R
3 KALIBRATIE RUWE OPPERVLAKKEN
1. Kies uit de bijgeleverde folies de waarde die het dichtst ligt bij de laagdikte van de coating die u meet.
2. Plaats de magneet op de folie en het ongecoate ruwe substraat en verricht een meting. Noteer het
verschil tussen de foliemaat en de waarde die de aanwijzer aangeeft.
3. U dient de schaal aan te passen met een waarde gelijk aan de lineaire afstand tussen de
daadwerkelijke meting en de foliemaat. Doe dit door het duimwiel vast te houden en het schaalwiel
met de klok mee te draaien. Voor heel ruwe oppervlakken kan het nodig zijn om deze bewerking te
herhalen totdat u de correcte gemiddelde meting bereikt.
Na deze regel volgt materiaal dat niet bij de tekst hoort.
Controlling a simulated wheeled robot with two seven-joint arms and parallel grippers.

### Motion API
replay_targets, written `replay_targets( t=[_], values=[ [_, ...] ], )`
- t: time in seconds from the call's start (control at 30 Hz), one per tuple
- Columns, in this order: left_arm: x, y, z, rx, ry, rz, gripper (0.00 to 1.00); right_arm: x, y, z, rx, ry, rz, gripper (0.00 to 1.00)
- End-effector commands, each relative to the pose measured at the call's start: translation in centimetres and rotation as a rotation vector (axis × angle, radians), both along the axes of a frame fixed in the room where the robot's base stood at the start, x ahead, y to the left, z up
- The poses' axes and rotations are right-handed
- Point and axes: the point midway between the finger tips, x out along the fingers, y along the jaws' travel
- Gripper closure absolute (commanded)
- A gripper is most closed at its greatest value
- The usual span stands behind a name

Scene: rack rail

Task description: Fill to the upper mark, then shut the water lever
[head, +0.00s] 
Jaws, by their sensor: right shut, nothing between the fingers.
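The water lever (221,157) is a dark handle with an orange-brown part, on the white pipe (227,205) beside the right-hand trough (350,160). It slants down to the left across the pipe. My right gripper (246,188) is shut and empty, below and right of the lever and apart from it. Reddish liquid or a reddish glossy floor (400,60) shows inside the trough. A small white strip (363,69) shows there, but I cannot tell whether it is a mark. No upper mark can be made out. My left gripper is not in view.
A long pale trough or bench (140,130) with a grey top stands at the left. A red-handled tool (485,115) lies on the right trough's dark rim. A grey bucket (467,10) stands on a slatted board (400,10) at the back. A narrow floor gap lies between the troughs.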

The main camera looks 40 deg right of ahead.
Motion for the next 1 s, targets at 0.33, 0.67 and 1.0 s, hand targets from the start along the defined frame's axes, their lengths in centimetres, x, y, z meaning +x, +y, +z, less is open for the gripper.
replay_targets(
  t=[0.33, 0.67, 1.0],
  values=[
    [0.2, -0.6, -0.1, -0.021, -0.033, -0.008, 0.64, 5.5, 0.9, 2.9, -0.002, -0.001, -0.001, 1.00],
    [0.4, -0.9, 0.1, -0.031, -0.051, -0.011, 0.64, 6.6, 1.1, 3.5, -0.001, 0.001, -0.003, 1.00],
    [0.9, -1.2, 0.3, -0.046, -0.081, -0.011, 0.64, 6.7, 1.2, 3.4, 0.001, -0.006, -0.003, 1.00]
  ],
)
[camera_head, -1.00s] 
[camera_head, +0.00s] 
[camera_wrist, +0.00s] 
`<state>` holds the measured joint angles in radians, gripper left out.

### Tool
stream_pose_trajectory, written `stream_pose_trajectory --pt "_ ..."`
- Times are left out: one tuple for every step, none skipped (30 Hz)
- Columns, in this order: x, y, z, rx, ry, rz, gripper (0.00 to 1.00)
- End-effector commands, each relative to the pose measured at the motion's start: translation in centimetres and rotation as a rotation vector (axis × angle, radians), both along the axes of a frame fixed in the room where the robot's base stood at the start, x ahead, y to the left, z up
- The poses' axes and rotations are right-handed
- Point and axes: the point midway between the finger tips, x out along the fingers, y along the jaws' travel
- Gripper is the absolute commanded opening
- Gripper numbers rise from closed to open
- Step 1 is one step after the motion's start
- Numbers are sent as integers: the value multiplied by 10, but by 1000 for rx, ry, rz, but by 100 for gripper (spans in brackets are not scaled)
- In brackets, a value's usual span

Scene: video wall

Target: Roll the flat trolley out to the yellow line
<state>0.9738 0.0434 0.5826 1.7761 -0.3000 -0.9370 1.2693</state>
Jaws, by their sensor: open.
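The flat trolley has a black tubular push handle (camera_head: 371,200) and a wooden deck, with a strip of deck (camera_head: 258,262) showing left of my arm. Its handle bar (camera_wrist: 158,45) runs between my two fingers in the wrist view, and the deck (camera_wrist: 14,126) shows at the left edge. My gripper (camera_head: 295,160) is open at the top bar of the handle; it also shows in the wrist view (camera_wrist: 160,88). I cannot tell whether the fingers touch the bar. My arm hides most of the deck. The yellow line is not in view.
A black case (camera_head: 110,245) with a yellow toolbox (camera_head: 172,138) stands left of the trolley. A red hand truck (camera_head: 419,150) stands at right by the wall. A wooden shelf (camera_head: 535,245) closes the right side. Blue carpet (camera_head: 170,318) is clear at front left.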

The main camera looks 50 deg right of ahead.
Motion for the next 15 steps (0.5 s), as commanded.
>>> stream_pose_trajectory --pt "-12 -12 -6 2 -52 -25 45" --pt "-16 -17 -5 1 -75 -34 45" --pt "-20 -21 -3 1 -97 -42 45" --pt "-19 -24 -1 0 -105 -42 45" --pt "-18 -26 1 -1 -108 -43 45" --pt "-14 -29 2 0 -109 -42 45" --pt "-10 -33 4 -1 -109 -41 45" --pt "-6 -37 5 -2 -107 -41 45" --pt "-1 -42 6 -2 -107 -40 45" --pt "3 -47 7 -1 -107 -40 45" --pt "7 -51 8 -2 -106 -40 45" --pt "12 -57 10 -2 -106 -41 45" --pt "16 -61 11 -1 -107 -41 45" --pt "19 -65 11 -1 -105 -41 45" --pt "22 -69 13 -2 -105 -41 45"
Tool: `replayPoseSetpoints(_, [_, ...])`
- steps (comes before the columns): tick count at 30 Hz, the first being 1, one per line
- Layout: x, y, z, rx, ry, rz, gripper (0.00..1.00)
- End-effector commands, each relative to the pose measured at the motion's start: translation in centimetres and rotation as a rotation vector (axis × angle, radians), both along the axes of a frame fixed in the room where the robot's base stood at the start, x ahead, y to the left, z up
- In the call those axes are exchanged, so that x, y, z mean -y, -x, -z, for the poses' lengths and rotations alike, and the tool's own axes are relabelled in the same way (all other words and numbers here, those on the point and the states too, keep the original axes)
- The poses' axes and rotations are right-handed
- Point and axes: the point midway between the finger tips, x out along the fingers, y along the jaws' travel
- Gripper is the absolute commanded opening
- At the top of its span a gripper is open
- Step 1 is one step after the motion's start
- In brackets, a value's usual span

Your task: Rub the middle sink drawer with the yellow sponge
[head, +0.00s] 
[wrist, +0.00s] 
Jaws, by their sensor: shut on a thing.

4. Controleer de meting en maak de benodigde aanpassing: Bij een hoge meting draait u het schaalwiel
met de klok mee. Bij een lage meting draait u het schaalwiel tegen de klok in.
HERKALIBRATIE VAN METER VOOR HET METEN VAN EEN GLAD OPPERVLAK
1. Draai het duimwiel met de klok mee totdat de aanwijzer op nul staat.
2. Blokkeer met uw duimnagel het schaalwiel en draai met de andere duim het duimwiel tot de rode en
zwarte lijnen samenvallen.
3. Controleer de nauwkeurigheid van het instrument met behulp van gecoate standaarden.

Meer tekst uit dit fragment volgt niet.